*** Material

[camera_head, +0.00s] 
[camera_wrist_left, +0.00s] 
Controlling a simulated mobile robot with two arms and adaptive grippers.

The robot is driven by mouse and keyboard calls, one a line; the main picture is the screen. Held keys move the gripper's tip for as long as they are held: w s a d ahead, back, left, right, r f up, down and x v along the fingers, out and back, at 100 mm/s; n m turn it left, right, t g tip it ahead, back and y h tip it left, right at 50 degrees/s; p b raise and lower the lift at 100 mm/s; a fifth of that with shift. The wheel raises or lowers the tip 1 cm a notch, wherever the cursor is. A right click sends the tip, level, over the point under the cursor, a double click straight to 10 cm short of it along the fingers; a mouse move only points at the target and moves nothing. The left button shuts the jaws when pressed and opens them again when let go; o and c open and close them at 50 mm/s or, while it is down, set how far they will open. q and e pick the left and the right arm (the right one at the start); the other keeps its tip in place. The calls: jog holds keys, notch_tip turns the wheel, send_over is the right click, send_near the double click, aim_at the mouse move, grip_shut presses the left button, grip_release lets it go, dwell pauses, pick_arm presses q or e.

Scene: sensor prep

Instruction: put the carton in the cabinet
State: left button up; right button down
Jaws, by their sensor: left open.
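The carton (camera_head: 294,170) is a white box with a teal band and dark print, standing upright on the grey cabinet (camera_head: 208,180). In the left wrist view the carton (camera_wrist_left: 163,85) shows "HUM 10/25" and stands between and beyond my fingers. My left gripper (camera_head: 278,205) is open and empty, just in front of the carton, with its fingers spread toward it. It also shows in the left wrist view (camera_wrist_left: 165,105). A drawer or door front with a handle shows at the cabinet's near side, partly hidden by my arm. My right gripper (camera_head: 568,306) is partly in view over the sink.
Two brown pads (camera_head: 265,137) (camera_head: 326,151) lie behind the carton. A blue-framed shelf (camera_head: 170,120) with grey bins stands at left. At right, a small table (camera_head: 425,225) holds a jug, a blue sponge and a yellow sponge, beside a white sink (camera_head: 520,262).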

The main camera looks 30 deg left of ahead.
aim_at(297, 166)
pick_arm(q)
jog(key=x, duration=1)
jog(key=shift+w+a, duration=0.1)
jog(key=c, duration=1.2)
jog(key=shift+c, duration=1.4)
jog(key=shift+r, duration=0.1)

******

Work required ->
Beginning at the top of the data, extract each line through the line containing "Scene: sensor prep" and return those lines exactly, with nothing added.

Correct output ->
[camera_head, +0.00s] 
[camera_wrist_left, +0.00s] 
Controlling a simulated mobile robot with two arms and adaptive grippers.

The robot is driven by mouse and keyboard calls, one a line; the main picture is the screen. Held keys move the gripper's tip for as long as they are held: w s a d ahead, back, left, right, r f up, down and x v along the fingers, out and back, at 100 mm/s; n m turn it left, right, t g tip it ahead, back and y h tip it left, right at 50 degrees/s; p b raise and lower the lift at 100 mm/s; a fifth of that with shift. The wheel raises or lowers the tip 1 cm a notch, wherever the cursor is. A right click sends the tip, level, over the point under the cursor, a double click straight to 10 cm short of it along the fingers; a mouse move only points at the target and moves nothing. The left button shuts the jaws when pressed and opens them again when let go; o and c open and close them at 50 mm/s or, while it is down, set how far they will open. q and e pick the left and the right arm (the right one at the start); the other keeps its tip in place. The calls: jog holds keys, notch_tip turns the wheel, send_over is the right click, send_near the double click, aim_at the mouse move, grip_shut presses the left button, grip_release lets it go, dwell pauses, pick_arm presses q or e.

Scene: sensor prep

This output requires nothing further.